AB 1305, the Voluntary Carbon Market Disclosures Act, is already in force. Companies operating in California that make net-zero, carbon-neutral, or similar claims, and companies that purchase or sell voluntary offsets, must post specified disclosures on their website. The statute took effect January 1, 2024, with enforcement discretion signaled for 2024 filings; by April 2025 the posting obligations are live and the Attorney General has authority to seek civil penalties.

CARB published an information solicitation in December 2024 and is expected to propose SB 253 and SB 261 regulations during 2025. The Chamber of Commerce and allied plaintiffs challenged both statutes in the Central District of California in Chamber of Commerce v. CARB, No. 2:24-cv-00801; the court denied a preliminary injunction on the First Amendment claim in late 2024 and the case is proceeding on the merits. The statutes remain on the books and operative.

For a publicly traded issuer that is also doing business in California above the revenue thresholds, the compliance calendar now reads: SB 261 climate-risk report by January 1, 2026; SB 253 Scope 1 and 2 reporting in 2026 for 2025 data; SB 253 Scope 3 in 2027. The SEC rule is not part of that calendar.

The second-order effects

Two patterns deserve attention as this plays out through the spring.

The first is that agency rulemaking without durable statutory authority is now an unreliable way to change national private-ordering rules. The FTC tried to convert Section 6(g) into a substantive rulemaking power and lost in the district court on APA grounds before it could defend the theory at the Fifth Circuit. The SEC wrote a disclosure rule that required extensive interpretation of the materiality standard and chose not to defend it when the political cost rose. In both cases the actual regulation of the conduct, noncompetes and climate disclosure, has migrated back to states with the appetite and statutes to do it.

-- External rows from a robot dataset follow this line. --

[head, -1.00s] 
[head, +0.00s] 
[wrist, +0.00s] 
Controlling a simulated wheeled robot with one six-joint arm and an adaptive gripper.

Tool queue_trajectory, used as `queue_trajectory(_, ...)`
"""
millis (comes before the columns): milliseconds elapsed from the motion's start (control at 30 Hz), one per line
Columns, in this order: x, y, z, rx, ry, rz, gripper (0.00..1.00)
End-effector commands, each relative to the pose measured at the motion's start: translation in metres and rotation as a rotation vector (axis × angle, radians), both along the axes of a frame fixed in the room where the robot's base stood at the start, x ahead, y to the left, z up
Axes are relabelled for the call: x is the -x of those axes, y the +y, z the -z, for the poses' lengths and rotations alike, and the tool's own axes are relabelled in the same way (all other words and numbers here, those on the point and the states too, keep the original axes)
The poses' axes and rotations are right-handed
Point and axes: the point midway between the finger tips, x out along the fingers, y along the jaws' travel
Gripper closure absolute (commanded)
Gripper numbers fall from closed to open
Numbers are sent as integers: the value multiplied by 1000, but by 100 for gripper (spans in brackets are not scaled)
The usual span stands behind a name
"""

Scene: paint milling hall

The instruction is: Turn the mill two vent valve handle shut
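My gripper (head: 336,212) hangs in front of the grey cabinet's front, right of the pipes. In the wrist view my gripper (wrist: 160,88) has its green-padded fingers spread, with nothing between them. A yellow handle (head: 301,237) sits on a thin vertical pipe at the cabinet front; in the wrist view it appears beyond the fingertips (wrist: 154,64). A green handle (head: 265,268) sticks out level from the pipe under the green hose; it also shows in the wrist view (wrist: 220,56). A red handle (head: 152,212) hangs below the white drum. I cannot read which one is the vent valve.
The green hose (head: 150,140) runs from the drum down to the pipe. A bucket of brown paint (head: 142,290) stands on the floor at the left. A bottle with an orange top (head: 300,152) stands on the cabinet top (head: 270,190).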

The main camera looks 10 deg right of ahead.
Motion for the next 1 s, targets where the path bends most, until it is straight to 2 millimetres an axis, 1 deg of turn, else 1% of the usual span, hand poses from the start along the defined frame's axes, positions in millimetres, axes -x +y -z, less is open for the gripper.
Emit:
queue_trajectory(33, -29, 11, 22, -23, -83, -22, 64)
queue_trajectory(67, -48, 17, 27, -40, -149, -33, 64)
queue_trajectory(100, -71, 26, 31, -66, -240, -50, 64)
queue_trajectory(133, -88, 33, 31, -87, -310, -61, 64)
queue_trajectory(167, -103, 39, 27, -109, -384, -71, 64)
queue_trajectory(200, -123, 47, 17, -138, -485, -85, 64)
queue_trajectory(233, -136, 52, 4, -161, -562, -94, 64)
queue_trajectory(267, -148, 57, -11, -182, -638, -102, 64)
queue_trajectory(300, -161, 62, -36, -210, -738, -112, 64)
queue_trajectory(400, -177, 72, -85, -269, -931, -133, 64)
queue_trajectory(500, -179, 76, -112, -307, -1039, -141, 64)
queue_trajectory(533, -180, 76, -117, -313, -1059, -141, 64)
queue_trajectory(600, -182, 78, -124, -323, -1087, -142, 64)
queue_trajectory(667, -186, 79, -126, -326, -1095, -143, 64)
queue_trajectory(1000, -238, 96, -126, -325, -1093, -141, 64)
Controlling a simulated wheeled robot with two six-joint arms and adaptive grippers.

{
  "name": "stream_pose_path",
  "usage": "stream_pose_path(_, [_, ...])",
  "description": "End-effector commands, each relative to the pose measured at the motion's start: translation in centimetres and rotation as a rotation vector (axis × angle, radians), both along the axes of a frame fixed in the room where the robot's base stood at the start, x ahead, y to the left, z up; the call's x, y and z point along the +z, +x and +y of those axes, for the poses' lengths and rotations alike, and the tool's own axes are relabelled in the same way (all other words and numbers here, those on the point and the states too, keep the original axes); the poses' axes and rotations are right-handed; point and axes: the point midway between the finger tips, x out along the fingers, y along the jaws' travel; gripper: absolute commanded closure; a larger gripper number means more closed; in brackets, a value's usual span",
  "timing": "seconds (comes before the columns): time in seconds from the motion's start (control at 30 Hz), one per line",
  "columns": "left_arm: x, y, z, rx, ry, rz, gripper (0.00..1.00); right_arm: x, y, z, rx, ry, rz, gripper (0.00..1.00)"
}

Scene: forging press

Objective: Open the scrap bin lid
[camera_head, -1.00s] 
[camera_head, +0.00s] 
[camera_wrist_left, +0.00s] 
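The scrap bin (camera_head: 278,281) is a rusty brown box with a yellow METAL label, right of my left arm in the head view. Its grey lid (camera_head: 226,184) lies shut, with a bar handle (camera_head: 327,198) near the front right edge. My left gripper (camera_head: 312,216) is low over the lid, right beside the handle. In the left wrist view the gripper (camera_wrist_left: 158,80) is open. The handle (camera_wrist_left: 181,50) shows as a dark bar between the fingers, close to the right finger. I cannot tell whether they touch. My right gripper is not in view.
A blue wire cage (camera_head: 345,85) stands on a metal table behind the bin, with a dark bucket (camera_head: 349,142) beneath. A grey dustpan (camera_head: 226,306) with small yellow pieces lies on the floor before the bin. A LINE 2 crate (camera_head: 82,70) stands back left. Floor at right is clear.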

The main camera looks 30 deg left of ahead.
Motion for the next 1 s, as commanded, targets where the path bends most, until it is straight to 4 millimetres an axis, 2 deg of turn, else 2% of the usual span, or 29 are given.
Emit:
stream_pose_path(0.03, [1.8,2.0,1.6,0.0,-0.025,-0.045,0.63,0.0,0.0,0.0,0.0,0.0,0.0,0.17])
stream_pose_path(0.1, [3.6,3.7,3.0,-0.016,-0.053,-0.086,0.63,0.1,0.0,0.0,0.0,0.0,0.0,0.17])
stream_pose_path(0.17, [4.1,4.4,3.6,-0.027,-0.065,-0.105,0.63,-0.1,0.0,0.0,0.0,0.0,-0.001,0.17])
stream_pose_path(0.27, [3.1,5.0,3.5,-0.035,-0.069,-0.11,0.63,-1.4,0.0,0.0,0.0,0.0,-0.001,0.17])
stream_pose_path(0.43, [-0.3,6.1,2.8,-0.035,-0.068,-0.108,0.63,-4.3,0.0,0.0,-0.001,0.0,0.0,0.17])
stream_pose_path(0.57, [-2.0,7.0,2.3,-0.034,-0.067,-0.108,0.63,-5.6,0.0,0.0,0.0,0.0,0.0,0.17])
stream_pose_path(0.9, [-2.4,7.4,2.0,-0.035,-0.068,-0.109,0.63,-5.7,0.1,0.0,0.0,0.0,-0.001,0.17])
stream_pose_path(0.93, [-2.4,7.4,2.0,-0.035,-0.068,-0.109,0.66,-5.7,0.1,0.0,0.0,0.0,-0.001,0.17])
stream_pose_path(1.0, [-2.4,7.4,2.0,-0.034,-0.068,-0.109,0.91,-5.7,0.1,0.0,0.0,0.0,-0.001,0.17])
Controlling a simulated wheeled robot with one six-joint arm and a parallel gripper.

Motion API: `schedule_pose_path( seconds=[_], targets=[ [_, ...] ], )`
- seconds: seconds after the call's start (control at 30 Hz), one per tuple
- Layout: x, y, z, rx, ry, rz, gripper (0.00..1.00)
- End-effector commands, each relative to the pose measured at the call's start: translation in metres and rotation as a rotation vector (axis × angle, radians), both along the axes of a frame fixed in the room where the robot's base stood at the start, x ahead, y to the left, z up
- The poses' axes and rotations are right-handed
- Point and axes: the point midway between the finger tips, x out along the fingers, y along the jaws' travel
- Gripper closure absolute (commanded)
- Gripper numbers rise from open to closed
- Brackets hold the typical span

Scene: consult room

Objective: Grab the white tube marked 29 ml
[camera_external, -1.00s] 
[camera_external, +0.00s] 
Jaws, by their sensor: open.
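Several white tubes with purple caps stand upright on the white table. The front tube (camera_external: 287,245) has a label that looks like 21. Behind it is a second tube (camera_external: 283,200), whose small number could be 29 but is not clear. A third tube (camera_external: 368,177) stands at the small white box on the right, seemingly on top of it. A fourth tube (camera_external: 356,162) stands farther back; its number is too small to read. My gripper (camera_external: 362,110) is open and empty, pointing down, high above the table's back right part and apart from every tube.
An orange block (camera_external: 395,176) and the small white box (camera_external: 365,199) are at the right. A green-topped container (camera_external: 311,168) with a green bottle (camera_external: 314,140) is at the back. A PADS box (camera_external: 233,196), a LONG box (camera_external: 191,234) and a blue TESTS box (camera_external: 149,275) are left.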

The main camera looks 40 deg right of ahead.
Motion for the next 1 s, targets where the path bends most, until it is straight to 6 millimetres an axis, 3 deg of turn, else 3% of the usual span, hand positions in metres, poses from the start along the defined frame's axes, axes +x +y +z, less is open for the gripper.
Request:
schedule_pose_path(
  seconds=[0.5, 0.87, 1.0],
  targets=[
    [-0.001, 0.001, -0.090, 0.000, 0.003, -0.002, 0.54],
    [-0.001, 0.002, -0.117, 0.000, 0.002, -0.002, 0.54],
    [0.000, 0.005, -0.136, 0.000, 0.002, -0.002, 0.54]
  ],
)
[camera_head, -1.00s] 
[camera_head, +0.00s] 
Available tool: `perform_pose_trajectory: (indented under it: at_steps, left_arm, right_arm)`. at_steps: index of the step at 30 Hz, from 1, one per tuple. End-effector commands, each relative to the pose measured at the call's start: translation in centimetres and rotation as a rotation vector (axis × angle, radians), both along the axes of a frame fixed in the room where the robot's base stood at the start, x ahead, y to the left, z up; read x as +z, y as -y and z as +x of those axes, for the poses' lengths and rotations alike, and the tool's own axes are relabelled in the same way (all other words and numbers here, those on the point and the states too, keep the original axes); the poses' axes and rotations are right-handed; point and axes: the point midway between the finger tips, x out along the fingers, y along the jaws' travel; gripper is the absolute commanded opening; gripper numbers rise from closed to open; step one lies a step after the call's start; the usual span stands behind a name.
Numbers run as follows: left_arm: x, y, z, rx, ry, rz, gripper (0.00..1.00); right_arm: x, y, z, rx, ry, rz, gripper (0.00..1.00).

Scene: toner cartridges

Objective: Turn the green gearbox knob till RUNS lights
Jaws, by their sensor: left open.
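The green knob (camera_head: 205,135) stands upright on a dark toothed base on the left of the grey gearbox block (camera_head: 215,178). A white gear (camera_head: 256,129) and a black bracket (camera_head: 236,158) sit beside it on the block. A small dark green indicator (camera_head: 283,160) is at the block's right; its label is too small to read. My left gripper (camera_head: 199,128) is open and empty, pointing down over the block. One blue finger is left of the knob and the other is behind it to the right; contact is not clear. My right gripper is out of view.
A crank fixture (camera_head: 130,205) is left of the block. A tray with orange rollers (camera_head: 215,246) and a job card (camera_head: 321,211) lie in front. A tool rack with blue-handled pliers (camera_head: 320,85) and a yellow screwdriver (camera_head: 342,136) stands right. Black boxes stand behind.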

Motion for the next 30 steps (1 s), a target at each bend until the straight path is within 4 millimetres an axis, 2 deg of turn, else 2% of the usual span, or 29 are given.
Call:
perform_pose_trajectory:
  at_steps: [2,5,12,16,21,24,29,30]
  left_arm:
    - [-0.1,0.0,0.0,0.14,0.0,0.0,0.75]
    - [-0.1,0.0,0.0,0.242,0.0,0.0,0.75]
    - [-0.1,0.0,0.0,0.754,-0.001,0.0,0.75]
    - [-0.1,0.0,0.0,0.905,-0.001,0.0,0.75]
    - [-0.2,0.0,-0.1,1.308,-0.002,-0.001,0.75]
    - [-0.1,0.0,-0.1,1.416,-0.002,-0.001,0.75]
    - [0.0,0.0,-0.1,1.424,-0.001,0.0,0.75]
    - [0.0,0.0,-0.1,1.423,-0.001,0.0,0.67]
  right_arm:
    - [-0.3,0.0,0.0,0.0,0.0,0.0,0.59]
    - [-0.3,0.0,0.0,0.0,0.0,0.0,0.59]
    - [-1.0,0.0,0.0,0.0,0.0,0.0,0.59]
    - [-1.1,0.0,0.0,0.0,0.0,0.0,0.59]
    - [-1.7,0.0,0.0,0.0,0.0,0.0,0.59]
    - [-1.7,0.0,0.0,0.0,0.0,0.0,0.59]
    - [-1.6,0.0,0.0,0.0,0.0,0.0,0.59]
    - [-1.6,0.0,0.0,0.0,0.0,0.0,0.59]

The second is that the compliance work does not disappear, it just reallocates. Human-resources teams at multi-state employers still need to know which state's noncompete law governs each hire and how SB 699 reaches into out-of-state contracts. Sustainability and legal teams at large issuers still need to build emissions accounting and climate-risk reporting, because California, the EU, and lender covenants are asking for it even if the SEC is not. The vacated and abandoned federal rules did not create those underlying pressures; they reflected them.

For a formation lawyer fielding questions this month, the short answer to an operating client is this: keep your state-law noncompete playbook because the federal rule is dead, and keep building your climate-reporting function because California has taken the hand-off. The federal picture may look quiet by summer. The state picture will not.